[PROBLEM TO WORK ON] Scan the entries below and extract each line with the word "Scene" in it.

[TASK INPUTS]
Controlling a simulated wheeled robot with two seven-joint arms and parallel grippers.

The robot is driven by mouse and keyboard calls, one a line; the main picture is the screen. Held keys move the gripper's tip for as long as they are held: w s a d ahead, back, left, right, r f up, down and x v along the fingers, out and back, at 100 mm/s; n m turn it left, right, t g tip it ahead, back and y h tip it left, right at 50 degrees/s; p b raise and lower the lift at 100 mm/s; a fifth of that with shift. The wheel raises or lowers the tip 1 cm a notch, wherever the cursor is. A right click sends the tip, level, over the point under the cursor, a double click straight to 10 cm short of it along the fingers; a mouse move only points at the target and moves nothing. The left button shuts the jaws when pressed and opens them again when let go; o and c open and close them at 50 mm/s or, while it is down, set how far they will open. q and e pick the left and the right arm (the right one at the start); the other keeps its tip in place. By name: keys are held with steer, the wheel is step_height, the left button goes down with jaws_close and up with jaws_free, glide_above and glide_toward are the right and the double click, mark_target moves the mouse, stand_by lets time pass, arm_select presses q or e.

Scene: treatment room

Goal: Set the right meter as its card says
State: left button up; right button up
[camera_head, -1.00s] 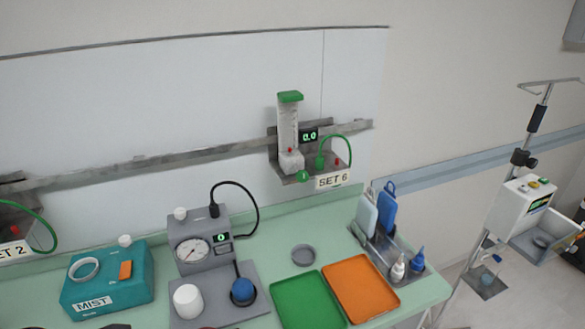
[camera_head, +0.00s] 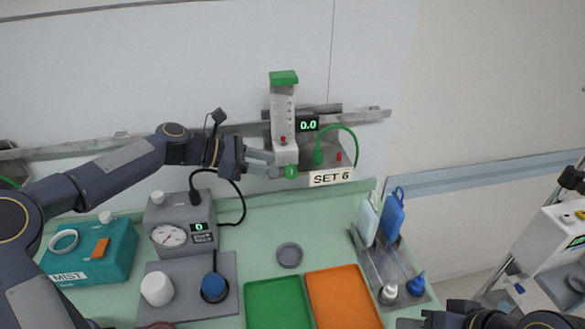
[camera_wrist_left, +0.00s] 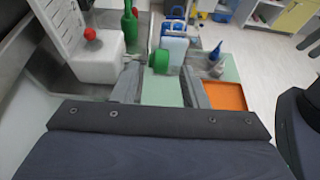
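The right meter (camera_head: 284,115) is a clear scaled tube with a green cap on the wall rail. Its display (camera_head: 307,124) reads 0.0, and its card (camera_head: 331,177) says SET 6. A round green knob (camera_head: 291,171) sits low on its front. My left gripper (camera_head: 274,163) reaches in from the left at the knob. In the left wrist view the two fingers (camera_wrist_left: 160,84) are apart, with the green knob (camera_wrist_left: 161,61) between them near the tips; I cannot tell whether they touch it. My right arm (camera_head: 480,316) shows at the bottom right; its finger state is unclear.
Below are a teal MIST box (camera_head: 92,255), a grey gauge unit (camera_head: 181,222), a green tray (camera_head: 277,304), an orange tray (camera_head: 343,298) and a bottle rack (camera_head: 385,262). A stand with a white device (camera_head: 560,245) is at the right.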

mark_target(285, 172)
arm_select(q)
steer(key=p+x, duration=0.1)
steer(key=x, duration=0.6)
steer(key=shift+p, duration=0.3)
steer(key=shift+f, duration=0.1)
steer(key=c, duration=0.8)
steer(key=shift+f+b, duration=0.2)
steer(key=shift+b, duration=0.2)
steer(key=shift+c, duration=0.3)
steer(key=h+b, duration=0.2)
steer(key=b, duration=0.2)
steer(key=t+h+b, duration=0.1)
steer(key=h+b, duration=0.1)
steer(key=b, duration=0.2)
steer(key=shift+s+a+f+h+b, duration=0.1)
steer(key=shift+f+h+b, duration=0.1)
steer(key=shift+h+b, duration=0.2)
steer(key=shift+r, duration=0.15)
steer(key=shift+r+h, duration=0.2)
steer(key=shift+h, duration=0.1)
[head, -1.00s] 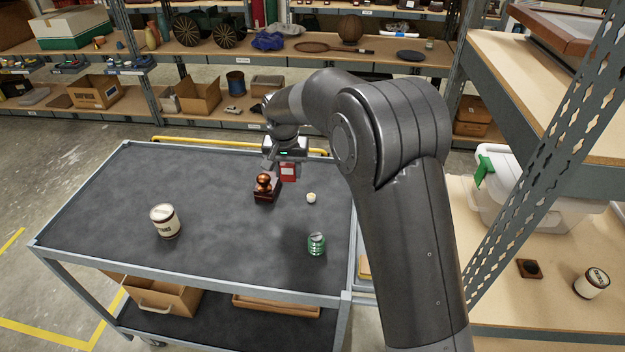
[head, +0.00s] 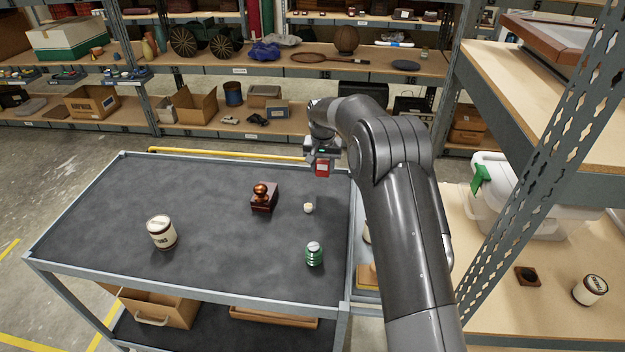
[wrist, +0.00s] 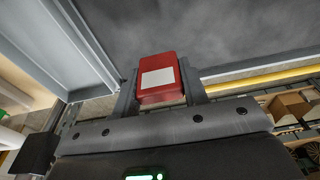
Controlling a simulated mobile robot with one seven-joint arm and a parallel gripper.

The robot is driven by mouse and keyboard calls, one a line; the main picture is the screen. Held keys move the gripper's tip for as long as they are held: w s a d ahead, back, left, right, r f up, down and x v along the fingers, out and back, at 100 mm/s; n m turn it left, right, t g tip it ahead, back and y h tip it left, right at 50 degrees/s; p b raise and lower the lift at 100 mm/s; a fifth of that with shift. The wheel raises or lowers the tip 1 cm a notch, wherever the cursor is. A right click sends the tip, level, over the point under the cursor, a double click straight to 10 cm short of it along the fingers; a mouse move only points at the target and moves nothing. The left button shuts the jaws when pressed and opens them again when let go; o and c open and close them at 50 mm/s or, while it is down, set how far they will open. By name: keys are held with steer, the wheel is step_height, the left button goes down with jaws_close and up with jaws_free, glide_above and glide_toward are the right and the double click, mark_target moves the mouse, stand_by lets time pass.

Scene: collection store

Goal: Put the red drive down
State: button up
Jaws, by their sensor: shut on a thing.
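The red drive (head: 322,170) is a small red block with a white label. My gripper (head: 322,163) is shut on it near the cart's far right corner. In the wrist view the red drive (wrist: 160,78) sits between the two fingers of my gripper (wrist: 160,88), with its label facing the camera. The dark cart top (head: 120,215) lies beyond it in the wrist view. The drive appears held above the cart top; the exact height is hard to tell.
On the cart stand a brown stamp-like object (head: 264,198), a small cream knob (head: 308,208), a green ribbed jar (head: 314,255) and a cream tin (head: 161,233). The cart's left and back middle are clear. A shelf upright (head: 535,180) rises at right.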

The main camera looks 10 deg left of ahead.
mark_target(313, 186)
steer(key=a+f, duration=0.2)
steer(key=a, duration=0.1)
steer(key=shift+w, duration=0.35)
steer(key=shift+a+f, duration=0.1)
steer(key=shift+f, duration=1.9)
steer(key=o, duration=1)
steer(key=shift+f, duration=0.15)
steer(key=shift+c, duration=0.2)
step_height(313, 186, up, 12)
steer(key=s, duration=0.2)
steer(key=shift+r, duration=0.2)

---

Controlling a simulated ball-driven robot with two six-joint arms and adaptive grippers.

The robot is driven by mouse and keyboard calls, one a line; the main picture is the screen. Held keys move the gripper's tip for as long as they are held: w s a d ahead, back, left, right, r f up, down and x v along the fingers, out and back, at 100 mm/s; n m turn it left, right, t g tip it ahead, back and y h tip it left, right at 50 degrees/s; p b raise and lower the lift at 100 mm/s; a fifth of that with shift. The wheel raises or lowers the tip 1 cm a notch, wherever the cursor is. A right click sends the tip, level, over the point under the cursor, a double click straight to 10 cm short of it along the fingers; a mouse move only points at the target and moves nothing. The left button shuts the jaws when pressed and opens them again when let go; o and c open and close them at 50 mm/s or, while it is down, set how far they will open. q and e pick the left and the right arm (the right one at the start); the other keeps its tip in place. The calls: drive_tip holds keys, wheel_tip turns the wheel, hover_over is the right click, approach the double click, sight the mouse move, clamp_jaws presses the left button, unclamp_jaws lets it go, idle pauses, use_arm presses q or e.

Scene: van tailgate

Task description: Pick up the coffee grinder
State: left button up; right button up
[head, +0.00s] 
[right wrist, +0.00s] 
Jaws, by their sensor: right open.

[RESULT OF THIS TASK]
Scene: treatment room
Scene: collection store
Scene: van tailgate

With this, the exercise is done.